PROMPT - Your task is to copy every record exactly.

SUPPLIED MATERIAL -
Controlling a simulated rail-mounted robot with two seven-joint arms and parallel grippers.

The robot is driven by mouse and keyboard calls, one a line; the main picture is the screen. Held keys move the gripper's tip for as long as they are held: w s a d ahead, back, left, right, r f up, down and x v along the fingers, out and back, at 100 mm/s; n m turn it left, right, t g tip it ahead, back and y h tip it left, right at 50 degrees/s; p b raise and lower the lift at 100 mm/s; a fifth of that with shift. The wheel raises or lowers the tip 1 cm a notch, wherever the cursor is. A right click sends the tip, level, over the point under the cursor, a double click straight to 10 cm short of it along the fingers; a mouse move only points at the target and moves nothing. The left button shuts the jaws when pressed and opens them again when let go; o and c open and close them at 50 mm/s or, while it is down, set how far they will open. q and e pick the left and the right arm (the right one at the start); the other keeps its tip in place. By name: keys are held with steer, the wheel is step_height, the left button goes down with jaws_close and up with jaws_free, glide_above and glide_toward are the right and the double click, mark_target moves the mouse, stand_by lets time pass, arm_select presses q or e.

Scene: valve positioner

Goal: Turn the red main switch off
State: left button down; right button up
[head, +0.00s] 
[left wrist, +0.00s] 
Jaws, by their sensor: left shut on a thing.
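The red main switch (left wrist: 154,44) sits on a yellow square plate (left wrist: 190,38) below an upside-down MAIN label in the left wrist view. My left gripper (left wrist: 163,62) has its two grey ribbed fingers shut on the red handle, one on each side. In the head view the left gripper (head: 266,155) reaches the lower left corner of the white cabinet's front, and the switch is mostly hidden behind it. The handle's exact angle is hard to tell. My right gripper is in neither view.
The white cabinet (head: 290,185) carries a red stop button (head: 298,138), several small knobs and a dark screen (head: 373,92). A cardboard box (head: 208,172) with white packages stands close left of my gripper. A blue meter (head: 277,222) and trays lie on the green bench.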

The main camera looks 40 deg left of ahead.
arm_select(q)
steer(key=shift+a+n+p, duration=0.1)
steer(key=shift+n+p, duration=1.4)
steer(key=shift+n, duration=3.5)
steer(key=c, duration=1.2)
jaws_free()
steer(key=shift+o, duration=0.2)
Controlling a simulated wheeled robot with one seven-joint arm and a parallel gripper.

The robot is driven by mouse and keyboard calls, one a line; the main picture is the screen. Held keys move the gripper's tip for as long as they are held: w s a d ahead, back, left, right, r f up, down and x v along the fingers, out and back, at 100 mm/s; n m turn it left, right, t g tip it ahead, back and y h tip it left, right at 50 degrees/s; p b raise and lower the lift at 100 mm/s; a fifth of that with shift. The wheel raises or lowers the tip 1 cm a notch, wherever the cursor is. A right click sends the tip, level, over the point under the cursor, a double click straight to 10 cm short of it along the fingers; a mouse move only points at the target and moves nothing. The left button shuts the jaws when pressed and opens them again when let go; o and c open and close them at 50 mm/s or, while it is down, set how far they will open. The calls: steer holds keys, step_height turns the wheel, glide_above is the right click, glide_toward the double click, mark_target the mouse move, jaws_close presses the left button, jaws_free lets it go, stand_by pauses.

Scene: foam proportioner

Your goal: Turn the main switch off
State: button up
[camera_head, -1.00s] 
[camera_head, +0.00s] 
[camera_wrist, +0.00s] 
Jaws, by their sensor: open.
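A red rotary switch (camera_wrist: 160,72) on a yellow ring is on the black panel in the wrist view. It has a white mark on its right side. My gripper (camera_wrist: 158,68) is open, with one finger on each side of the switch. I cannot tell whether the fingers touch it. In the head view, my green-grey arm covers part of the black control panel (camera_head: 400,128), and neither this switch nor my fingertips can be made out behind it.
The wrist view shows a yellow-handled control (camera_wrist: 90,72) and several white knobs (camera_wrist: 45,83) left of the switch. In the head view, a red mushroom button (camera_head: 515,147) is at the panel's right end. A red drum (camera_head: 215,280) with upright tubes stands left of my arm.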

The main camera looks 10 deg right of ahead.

FINISHED ANSWER -
Controlling a simulated rail-mounted robot with two seven-joint arms and parallel grippers.

The robot is driven by mouse and keyboard calls, one a line; the main picture is the screen. Held keys move the gripper's tip for as long as they are held: w s a d ahead, back, left, right, r f up, down and x v along the fingers, out and back, at 100 mm/s; n m turn it left, right, t g tip it ahead, back and y h tip it left, right at 50 degrees/s; p b raise and lower the lift at 100 mm/s; a fifth of that with shift. The wheel raises or lowers the tip 1 cm a notch, wherever the cursor is. A right click sends the tip, level, over the point under the cursor, a double click straight to 10 cm short of it along the fingers; a mouse move only points at the target and moves nothing. The left button shuts the jaws when pressed and opens them again when let go; o and c open and close them at 50 mm/s or, while it is down, set how far they will open. q and e pick the left and the right arm (the right one at the start); the other keeps its tip in place. By name: keys are held with steer, the wheel is step_height, the left button goes down with jaws_close and up with jaws_free, glide_above and glide_toward are the right and the double click, mark_target moves the mouse, stand_by lets time pass, arm_select presses q or e.

Scene: valve positioner

Goal: Turn the red main switch off
State: left button down; right button up
[head, +0.00s] 
[left wrist, +0.00s] 
Jaws, by their sensor: left shut on a thing.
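The red main switch (left wrist: 154,44) sits on a yellow square plate (left wrist: 190,38) below an upside-down MAIN label in the left wrist view. My left gripper (left wrist: 163,62) has its two grey ribbed fingers shut on the red handle, one on each side. In the head view the left gripper (head: 266,155) reaches the lower left corner of the white cabinet's front, and the switch is mostly hidden behind it. The handle's exact angle is hard to tell. My right gripper is in neither view.
The white cabinet (head: 290,185) carries a red stop button (head: 298,138), several small knobs and a dark screen (head: 373,92). A cardboard box (head: 208,172) with white packages stands close left of my gripper. A blue meter (head: 277,222) and trays lie on the green bench.

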The main camera looks 40 deg left of ahead.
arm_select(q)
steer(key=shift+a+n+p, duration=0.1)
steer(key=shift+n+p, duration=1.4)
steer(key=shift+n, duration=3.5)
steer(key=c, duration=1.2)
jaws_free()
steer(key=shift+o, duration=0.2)
Controlling a simulated wheeled robot with one seven-joint arm and a parallel gripper.

The robot is driven by mouse and keyboard calls, one a line; the main picture is the screen. Held keys move the gripper's tip for as long as they are held: w s a d ahead, back, left, right, r f up, down and x v along the fingers, out and back, at 100 mm/s; n m turn it left, right, t g tip it ahead, back and y h tip it left, right at 50 degrees/s; p b raise and lower the lift at 100 mm/s; a fifth of that with shift. The wheel raises or lowers the tip 1 cm a notch, wherever the cursor is. A right click sends the tip, level, over the point under the cursor, a double click straight to 10 cm short of it along the fingers; a mouse move only points at the target and moves nothing. The left button shuts the jaws when pressed and opens them again when let go; o and c open and close them at 50 mm/s or, while it is down, set how far they will open. The calls: steer holds keys, step_height turns the wheel, glide_above is the right click, glide_toward the double click, mark_target the mouse move, jaws_close presses the left button, jaws_free lets it go, stand_by pauses.

Scene: foam proportioner

Your goal: Turn the main switch off
State: button up
[camera_head, -1.00s] 
[camera_head, +0.00s] 
[camera_wrist, +0.00s] 
Jaws, by their sensor: open.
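A red rotary switch (camera_wrist: 160,72) on a yellow ring is on the black panel in the wrist view. It has a white mark on its right side. My gripper (camera_wrist: 158,68) is open, with one finger on each side of the switch. I cannot tell whether the fingers touch it. In the head view, my green-grey arm covers part of the black control panel (camera_head: 400,128), and neither this switch nor my fingertips can be made out behind it.
The wrist view shows a yellow-handled control (camera_wrist: 90,72) and several white knobs (camera_wrist: 45,83) left of the switch. In the head view, a red mushroom button (camera_head: 515,147) is at the panel's right end. A red drum (camera_head: 215,280) with upright tubes stands left of my arm.

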The main camera looks 10 deg right of ahead.

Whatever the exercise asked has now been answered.